だが、著者によれば、そうした文明の進化も、日本の伝統文化がじゃまをしてうまく利用されていないという。
「お金のことをいうのは卑しい――。これは、大名に仕える侍の時代からの偏見だ」。著者の週刊誌のインタビューを読んだ知人からは「なんであんな恥ずかしいことをペラペラしゃべったりするんだ」としかられ、かつての教え子は「記事の内容に驚きました」とショックを受けた表情が明らかだった。

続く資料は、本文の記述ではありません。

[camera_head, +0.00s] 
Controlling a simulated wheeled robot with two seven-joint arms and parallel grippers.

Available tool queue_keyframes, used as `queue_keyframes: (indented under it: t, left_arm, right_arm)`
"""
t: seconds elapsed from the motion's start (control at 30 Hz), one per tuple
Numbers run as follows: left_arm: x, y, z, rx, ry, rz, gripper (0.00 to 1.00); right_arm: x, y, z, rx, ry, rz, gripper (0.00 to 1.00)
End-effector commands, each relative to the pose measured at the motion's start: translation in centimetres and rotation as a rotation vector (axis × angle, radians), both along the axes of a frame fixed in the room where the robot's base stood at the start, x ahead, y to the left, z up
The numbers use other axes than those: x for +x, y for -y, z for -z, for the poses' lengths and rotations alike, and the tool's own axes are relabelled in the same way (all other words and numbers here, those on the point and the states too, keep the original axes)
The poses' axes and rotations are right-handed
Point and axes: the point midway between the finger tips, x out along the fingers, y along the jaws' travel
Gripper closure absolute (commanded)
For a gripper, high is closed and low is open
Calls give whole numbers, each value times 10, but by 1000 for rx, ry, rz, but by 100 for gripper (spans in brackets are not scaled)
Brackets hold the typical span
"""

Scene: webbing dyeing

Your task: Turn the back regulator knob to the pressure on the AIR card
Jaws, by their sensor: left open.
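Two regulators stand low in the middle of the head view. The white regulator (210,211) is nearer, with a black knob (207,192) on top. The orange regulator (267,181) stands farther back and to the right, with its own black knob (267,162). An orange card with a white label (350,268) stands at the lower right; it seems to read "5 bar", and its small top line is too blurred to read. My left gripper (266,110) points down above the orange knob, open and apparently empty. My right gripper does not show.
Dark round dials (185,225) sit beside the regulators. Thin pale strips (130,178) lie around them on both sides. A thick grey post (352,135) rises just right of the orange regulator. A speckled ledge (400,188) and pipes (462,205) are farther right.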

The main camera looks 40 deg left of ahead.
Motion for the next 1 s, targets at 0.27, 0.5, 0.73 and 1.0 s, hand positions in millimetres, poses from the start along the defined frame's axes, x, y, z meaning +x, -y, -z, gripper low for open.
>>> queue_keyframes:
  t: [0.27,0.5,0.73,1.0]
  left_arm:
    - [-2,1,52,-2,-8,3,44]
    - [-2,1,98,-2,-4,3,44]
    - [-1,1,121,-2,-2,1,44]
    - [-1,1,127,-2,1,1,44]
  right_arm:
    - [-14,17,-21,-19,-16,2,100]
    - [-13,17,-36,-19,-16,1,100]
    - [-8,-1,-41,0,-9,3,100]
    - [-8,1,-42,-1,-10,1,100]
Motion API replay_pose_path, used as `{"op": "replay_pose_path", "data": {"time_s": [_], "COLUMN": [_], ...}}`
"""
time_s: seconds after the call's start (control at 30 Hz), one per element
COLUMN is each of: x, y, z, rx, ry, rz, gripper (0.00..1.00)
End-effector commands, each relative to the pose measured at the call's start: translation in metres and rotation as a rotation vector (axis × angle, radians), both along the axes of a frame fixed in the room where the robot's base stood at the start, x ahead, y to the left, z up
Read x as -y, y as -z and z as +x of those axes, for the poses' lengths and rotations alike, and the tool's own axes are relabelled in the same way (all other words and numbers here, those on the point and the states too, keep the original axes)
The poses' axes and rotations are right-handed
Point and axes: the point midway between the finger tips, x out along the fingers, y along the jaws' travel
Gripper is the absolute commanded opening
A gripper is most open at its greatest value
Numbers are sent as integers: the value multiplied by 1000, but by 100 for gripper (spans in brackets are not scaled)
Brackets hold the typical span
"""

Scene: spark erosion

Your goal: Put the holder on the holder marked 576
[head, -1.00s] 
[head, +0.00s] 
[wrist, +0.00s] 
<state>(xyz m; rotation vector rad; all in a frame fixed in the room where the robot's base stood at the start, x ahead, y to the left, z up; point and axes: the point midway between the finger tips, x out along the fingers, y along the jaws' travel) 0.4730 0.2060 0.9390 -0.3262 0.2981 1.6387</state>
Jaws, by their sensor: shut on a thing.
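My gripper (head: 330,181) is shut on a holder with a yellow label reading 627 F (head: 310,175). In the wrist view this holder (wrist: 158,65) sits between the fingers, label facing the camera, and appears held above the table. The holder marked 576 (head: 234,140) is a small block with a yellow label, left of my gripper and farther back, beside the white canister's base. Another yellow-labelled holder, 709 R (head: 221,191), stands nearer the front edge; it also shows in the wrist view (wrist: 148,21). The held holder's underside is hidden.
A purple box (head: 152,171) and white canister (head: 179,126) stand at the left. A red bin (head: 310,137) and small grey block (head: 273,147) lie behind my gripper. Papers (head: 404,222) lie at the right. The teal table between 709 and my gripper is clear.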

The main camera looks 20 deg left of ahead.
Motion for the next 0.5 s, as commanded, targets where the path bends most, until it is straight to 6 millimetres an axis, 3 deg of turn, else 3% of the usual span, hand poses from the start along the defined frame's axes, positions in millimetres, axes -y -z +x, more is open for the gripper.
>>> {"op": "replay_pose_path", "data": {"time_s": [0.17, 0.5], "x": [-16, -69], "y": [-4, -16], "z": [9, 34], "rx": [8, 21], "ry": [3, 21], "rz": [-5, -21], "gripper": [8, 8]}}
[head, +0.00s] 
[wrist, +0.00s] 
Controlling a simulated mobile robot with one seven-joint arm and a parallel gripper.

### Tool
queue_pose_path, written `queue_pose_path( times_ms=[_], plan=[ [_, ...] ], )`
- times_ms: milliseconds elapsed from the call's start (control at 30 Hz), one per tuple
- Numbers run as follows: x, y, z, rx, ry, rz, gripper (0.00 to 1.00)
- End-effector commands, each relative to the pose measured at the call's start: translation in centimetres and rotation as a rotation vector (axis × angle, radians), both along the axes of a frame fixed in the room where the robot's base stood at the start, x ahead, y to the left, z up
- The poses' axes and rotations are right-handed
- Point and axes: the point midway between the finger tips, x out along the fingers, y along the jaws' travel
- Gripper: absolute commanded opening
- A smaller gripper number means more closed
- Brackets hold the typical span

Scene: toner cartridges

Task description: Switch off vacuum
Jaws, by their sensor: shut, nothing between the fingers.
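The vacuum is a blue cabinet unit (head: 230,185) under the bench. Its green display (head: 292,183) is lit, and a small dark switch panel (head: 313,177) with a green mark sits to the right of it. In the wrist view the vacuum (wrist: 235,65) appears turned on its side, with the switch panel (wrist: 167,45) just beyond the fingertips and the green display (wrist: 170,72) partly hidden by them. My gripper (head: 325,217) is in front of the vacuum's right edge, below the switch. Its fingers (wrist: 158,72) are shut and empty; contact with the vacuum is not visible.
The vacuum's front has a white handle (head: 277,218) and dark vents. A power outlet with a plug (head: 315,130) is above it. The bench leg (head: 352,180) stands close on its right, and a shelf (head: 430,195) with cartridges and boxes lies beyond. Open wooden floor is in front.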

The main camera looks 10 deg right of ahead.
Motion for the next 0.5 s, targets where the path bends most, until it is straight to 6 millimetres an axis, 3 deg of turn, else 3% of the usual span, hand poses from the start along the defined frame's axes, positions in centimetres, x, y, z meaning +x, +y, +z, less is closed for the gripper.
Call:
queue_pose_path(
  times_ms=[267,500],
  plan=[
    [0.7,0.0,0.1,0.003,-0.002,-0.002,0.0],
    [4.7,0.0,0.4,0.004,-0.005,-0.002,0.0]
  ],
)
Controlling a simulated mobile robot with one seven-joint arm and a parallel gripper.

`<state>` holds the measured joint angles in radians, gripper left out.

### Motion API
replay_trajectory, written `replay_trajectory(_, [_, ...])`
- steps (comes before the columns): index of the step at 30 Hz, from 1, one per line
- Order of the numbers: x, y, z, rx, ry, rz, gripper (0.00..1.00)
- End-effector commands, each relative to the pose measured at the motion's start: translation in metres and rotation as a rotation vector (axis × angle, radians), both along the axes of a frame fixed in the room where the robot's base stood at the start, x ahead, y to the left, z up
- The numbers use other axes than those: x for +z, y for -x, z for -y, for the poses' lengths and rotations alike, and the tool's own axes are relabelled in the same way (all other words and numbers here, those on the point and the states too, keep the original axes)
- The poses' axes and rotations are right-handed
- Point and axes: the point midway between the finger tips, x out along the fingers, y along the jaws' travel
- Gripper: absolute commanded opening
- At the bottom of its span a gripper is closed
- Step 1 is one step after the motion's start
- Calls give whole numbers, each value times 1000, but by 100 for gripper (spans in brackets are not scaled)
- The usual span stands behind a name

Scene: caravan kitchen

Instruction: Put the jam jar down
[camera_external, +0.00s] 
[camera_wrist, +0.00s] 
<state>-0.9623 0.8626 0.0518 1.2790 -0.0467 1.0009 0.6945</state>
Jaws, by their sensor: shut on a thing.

「大名に仕える侍」は、いわばお家任せのグライダー型の典型。俸給制の役人であり、それは要するに現代のサラリーマン。サラリーマンは定年退職まで会社に引っ張ってもらえるのでグライダーでもOKだが、高齢化が進む現代では「定年後はそうはいかない」と、95歳の著者が言うのだ。
「自分の頭で考える飛行機型にならなくてはいけない」
不確定要素には「財産三分法」で
人生100年時代を迎えて長くなった後半生の「生きがい」としても、投資は有効な選択肢の一つ。現役時代の貯蓄や退職金、年金だのみの生活をしていては病気になりがち老化もすすむ。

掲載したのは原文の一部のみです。